Copy each line of the records that contains the word "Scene".

- RECORDS PROVIDED -

========================================

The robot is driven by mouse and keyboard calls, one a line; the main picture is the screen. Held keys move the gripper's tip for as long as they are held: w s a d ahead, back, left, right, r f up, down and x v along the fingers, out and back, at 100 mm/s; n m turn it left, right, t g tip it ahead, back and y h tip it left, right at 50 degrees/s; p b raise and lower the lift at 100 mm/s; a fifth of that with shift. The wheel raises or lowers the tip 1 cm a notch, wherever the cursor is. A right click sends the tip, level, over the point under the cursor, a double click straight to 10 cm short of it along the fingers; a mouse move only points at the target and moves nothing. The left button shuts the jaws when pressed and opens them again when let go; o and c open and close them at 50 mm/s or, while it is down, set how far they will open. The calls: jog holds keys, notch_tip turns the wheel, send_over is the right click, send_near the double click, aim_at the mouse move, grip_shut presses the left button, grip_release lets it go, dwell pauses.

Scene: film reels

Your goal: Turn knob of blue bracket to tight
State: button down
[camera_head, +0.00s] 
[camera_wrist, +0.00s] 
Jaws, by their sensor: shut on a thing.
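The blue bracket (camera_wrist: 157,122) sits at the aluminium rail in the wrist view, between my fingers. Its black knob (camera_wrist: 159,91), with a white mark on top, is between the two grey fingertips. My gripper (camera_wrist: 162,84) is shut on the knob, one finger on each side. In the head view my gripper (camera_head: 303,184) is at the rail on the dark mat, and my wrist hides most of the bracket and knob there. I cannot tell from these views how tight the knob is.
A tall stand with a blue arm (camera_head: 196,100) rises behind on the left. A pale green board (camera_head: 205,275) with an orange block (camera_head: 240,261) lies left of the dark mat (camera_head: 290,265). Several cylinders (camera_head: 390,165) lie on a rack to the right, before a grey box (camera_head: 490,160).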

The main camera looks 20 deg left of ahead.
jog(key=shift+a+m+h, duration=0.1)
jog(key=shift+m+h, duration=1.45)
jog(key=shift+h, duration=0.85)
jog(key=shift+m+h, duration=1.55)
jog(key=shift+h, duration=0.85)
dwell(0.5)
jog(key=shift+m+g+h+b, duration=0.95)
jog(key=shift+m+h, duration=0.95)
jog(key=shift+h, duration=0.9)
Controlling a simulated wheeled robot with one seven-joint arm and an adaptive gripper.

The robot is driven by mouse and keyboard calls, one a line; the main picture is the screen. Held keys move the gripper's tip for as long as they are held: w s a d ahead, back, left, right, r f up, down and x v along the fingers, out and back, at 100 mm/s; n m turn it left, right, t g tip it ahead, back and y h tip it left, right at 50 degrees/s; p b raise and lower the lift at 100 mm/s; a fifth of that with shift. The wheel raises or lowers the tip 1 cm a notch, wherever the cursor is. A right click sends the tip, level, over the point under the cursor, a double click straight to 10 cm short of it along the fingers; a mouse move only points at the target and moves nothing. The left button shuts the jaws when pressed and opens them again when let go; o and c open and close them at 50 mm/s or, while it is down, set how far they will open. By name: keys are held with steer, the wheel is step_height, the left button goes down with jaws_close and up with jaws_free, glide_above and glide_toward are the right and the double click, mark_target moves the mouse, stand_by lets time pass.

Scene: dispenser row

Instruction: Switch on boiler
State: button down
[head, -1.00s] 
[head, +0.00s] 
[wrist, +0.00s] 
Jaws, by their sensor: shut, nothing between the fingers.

========================================

- SOLUTION FOR THIS PROBLEM -
Scene: film reels
Scene: dispenser row

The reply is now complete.